What this task involves: Identify all lines in the data containing the string "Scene". Copy them out.

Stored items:
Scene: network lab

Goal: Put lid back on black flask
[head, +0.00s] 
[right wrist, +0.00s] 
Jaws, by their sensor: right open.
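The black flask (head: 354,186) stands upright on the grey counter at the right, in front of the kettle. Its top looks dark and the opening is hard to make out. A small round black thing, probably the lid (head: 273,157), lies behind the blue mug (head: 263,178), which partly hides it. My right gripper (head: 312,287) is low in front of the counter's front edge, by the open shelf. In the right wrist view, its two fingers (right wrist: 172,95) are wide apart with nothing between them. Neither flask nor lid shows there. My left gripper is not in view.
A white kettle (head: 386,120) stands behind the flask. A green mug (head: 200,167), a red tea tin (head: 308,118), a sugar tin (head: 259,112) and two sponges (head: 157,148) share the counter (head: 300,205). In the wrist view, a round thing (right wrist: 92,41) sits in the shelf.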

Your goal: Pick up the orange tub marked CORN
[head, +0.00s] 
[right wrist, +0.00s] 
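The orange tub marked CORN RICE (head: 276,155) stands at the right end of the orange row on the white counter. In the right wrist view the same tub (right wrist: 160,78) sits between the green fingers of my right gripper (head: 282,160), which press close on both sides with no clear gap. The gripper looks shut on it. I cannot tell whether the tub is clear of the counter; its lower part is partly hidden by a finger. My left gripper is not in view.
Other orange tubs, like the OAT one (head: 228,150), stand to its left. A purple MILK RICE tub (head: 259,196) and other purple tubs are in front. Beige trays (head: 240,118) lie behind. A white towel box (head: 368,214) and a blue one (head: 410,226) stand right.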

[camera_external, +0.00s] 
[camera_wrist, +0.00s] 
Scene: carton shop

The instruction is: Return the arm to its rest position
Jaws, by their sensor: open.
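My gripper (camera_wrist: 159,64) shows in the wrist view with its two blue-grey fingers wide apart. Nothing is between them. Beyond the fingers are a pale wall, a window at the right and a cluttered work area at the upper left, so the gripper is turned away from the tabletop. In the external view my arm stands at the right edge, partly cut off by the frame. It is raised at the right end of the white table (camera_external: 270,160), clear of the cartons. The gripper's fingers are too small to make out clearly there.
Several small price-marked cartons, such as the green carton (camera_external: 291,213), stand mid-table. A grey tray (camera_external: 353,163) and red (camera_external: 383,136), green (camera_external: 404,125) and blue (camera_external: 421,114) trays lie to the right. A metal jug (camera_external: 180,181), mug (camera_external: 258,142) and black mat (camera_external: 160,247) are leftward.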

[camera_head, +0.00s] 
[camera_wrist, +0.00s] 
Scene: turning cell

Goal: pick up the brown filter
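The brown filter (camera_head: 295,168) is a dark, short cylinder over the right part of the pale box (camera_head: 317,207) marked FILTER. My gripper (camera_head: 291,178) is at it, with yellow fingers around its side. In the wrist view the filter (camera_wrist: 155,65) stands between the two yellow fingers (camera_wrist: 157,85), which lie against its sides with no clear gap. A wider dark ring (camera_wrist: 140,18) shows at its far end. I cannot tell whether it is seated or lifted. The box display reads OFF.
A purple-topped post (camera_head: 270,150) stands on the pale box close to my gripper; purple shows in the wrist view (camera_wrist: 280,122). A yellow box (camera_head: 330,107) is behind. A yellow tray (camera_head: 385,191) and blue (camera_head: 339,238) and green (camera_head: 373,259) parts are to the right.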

Result for this task:
Scene: network lab
Scene: carton shop
Scene: turning cell

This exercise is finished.